Plus que dans toute autre entreprise, la gouvernance se révèle essentielle dans l’entreprise familiale. Et puisque gouvernance familiale et gouvernance d’entreprise sont intimement liées, le choix d’un modèle de gouvernance s’opère en miroir avec la famille et les valeurs qui la définissent. Porteuse d’une certaine conception de l’entreprise, seule une gouvernance structurée peut permettre d’attirer les talents que l’arbre généalogique n’est pas toujours en mesure d’apporter.
Elle permet d’assurer et préserver la cohésion familiale, au-delà de l’enchevêtrement de l’affect et des intérêts économiques et financiers, au-delà des défis générationnels.
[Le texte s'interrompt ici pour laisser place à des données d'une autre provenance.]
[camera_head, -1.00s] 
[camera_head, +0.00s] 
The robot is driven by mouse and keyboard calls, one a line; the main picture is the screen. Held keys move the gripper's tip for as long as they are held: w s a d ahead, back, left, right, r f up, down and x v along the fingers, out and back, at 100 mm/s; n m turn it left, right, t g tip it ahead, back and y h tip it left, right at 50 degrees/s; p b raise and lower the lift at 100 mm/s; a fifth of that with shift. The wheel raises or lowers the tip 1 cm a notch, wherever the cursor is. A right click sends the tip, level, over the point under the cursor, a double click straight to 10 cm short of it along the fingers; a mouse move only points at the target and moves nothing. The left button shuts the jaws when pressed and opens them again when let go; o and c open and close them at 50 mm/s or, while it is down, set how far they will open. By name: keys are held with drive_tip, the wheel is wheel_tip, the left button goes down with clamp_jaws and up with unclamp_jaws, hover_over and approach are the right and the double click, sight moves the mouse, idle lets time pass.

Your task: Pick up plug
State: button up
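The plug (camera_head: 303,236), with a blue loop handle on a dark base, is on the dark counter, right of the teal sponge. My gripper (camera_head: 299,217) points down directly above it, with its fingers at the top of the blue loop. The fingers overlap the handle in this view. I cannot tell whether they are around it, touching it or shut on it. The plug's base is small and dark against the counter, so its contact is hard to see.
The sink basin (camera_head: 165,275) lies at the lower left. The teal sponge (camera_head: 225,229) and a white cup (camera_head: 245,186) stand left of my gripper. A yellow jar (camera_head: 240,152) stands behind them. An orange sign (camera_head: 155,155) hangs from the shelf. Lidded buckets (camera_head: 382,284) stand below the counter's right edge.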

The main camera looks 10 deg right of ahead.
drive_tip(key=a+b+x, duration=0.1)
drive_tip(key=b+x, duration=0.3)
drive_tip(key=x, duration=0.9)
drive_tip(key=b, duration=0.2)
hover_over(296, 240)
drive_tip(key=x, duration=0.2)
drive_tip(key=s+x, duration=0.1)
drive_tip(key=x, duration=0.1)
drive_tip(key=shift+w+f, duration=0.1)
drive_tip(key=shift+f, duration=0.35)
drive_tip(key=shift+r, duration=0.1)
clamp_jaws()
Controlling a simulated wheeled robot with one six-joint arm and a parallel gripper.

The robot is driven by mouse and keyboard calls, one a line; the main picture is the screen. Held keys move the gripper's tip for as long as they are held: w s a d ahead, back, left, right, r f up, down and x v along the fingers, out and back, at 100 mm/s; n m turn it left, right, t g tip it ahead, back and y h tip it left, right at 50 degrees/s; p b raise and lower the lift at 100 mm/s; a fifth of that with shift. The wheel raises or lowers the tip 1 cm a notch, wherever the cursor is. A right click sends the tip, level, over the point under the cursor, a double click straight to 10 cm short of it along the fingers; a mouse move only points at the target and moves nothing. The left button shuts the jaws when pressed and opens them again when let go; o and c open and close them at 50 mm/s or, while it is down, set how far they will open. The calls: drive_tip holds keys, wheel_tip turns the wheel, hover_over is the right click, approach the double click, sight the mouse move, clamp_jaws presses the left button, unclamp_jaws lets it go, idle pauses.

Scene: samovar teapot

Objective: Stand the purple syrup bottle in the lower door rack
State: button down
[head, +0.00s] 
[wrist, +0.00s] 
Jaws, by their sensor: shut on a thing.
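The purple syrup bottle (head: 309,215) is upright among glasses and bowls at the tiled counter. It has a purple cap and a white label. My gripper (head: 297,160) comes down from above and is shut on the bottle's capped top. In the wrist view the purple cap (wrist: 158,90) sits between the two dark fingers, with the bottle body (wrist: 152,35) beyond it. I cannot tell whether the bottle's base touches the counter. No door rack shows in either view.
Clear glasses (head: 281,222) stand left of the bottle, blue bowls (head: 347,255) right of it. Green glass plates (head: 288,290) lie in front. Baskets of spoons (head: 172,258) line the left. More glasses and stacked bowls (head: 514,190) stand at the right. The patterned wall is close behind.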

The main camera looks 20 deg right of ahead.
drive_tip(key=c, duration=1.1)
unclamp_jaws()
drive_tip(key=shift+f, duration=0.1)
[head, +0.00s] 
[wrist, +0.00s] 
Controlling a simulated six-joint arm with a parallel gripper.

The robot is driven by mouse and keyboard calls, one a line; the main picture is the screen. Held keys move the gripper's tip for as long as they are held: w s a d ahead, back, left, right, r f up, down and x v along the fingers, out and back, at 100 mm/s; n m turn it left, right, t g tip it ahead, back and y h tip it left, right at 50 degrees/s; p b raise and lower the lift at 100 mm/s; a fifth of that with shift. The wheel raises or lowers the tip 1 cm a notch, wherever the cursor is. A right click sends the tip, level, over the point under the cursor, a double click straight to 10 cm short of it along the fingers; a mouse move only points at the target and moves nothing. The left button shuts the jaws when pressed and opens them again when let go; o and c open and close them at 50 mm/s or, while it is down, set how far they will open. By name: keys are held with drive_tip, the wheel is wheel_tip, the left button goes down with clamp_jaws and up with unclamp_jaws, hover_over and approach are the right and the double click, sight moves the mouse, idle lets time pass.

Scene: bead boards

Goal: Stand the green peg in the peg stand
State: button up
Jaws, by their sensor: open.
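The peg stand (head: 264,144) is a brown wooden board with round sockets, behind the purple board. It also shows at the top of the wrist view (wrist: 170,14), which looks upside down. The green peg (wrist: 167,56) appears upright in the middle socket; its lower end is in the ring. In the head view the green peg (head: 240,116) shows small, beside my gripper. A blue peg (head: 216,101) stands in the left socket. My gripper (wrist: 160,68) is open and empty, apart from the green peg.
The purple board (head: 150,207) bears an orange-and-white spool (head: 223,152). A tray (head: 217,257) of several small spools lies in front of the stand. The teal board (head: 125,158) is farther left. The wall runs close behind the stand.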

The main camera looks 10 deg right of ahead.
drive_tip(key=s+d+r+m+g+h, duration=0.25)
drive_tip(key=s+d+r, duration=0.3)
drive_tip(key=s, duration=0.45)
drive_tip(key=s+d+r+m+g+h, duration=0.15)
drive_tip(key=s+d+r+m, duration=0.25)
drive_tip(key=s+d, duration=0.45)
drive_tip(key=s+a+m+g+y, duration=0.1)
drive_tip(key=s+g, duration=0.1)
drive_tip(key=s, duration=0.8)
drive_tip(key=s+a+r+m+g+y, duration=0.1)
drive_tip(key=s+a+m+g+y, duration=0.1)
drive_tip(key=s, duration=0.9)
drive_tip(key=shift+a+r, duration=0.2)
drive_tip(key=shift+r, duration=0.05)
Elle canalise les ressorts familiaux, autorisant l’entreprise à grandir, innover, se transformer tout en respectant la cohésion familiale, sans laquelle l’entreprise sera tôt ou tard menacée.
Elle organise enfin la pérennité de l’entreprise et de ses valeurs, laquelle passe notamment par l’éradication de toute forme de conflits d’intérêt, dont on sait qu’ils fissurent tôt ou tard l’édifice social.
A l’exemple de Michelin, de Véolia et bientôt, de Atos, la loi Pacte va obliger les entreprises françaises à se pencher avec sérieux sur leur rétribution à la société, notamment à travers la raison d’être, et ce afin de réconcilier l’entreprise et la société civile.
Dans cet exercice qui ne saurait être juste convenu, ces entreprises gagneraient beaucoup à s’inspirer des entreprises familiales.
La raison d’être, une conception renouvelée d’un paternalisme élargi ? Les mots changent mais les concepts ont la vie longue.